Friday, December 12, 2008

Gonzo: The Book


Between the research for the McWilliams and Ramparts books, I've spent a lot of time learning about Hunter Thompson. Toward the end of his life, I also spent some time trying to get him on the telephone to comment on Carey McWilliams, who helped put Thompson on the literary map. I even received instructions from Juan Thompson about how to entice his father to pick up the phone. (The method involved calling the fortified compound every hour starting at midnight.)

But it wasn't until I read Gonzo: The Life of Hunter S. Thompson that I realized what those final months were like. Fanatical readers of this blog will recall that I admired William McKeen's bio as well as Alex Gibney's recent documentary film. But this oral history, pulled together by Jann Wenner and Corey Seymour, manages to be even more revealing, especially about the details of HST's life in Woody Creek. Lots of humor, high jinks, and high audacity here, but also a good deal of nuance and pathos. Highly recommended, even for Thompson aficionados.

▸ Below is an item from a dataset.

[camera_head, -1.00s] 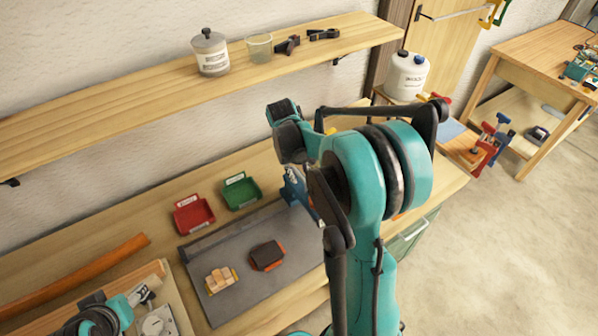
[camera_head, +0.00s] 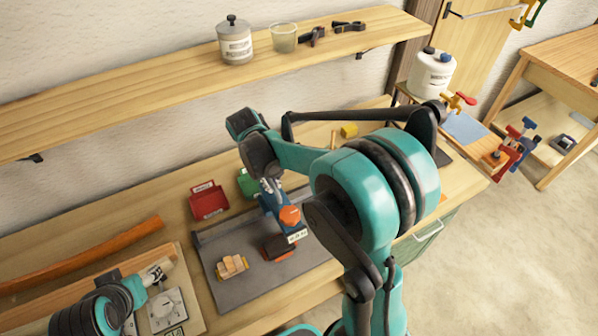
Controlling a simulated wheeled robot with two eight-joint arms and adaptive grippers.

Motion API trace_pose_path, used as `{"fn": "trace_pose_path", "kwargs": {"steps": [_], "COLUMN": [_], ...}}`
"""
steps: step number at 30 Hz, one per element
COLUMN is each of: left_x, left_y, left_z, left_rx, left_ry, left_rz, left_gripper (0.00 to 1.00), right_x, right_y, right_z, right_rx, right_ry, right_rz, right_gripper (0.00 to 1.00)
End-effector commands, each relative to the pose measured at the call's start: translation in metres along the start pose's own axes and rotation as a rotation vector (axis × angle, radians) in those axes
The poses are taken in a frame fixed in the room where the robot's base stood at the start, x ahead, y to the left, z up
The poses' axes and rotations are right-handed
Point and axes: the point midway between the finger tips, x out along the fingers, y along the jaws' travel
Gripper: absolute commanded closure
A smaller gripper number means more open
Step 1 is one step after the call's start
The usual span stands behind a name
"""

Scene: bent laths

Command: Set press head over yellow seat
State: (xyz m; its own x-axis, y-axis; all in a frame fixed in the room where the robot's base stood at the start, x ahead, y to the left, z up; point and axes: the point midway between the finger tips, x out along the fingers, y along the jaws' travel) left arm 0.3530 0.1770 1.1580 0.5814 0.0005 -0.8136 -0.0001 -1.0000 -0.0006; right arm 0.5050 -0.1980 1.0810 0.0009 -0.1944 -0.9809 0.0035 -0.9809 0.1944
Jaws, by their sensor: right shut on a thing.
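The blue press head (camera_head: 275,207) with an orange knob and a pale label is over the right part of a grey plate (camera_head: 235,292) on the bench. My right gripper (camera_head: 270,185) is shut on its upper end. The press head overlaps a dark block with red-orange edges (camera_head: 278,253) in the picture; I cannot tell whether they touch. Left of it, pale wooden blocks (camera_head: 232,266) sit on a yellowish base, likely the yellow seat. My left gripper (camera_head: 158,271) is low at the left by a wooden board; its fingers are too small to judge.
A red bin (camera_head: 208,201) and a partly hidden green bin (camera_head: 247,183) stand behind the plate. An orange bent lath (camera_head: 82,258) lies at the left. A shelf (camera_head: 120,113) with a tin and a cup runs above. My right arm hides the bench's right part.

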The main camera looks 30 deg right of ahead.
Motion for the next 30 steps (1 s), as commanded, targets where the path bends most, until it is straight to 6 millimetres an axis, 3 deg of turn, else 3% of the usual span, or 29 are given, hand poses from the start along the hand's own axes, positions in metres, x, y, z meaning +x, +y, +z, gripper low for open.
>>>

I see that many Amazon.com reviewers regard this book as a hatchet job engineered by Jann Wenner. In that sense, it resembles one of my favorite books of the last decade, Paul Theroux's Sir Vidia's Shadow, a memoir of Theroux's multi-decade friendship with V.S. Naipaul. Some of that book's reviewers saw only treachery and betrayal there, but I saw an extraordinary portrait which, evidently, has been elaborated in Patrick French's new Naipaul biography, The World Is What It Is. In that case, Naipaul cooperated with French in what appears to be an effort to tell the truth--an intellectual's first obligation.

None of the Gonzo reviews I read faulted the book's accuracy. If some HST intimates see disloyalty here, I get that. I also understand why fans wouldn't want their HST fantasies challenged. But loyalty and fantasy, as important as they are, aren't terribly helpful when it comes to telling the truth--something HST valued.

1 comment:

♫Ashley♫ said...

During the KCSB fundraiser, one of the more popular gifts requested after listeners give a donation is the Gonzo documentary...that and a t-shirt.